The CSBD, based at the Soweto Campus, was launched in 2006 and aimed at addressing the current low levels of technical business and entrepreneurial skills in the community. Mazwai joined the CSBD in 2008 and since then the centre has trained more than 2 500 students in general business.
To qualify for training, a candidate must have been running a business for at least two years.
Poor management and lack of proper market research are some of the constraints faced by the small and medium enterprises in South Africa, according to Dr Thami Mazwai from the University of Johannesburg's CSBD.
In his exclusive interview with Spotong, Mazwai said continuous research and marketing is important in order to stay in the business and compete at the highest level within the market.
“Once you get into business you must be ready for a competition and you’ve got to be creative. Sometimes the market can be very brutal and you have to fight to stay in the market and compete.”
Mazwai states that it is possible for small traders in townships, such as spaza shops, taverns, hair salons and other community enterprises, to compete with established retailers and supermarkets.
He advises that traders must do more research and find out what it is that the market wants and that the retailers don't sell. He also appealed to local entrepreneurs to make use of all business development agencies for advice on how they can grow and develop their businesses and get financial support.
Mazwai says there’s enough financial support for aspiring entrepreneurs in the country and people must not be discouraged when banks want collateral when applying for a business loan.

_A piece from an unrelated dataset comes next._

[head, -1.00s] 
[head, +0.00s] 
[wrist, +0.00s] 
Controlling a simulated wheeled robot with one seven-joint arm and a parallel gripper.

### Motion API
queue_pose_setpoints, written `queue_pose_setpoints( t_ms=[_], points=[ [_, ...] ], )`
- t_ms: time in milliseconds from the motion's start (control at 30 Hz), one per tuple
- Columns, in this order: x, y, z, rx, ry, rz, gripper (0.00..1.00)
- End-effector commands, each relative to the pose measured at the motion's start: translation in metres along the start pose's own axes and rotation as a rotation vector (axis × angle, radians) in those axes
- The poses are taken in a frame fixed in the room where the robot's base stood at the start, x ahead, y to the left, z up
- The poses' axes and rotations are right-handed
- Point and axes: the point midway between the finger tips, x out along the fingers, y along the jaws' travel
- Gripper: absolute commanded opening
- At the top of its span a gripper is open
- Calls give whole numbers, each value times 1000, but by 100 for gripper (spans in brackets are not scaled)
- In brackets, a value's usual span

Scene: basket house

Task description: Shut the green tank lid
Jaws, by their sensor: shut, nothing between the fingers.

“That is to measure the seriousness of your business idea, they know if you can put your house as collateral you’ll work hard to sustain your business so that you won’t lose your house.
Why should the bank trust you with their money,” Mazwai asked.
Last year, Minister of Higher Education and Training, Dr Blade Nzimande, lambasted the Sector Education and Training Authority (Seta), saying most of its training colleges have their head offices in the upmarket suburbs.
As part of service-level agreements between his department and Seta, Nzimande said he expected the authorities to start opening offices in rural areas and townships.
Mazwai welcomes this move, saying it will help both township and rural communities to easily access services and essential information regarding training and development.
Earlier this month the CSBD hosted its third annual International Conference on Entrepreneurship and Small Business Development.
“The conference enhanced the understanding of entrepreneurship and small business development in Africa. It also played a crucial role in stimulating research collaborations and networking within African countries and the rest of the world,” says Mazwai.
The CSBD has been established to address the current low level of technical business and entrepreneurial skills in the country, particularly focusing on small and informal businesses in townships.
It’s regarded as the African premier business school that recognises the critical need to address the facilitation and establishment of a development strategy that is directly focused on the business needs of the community and is committed to expanding its boundaries with ground-breaking initiatives.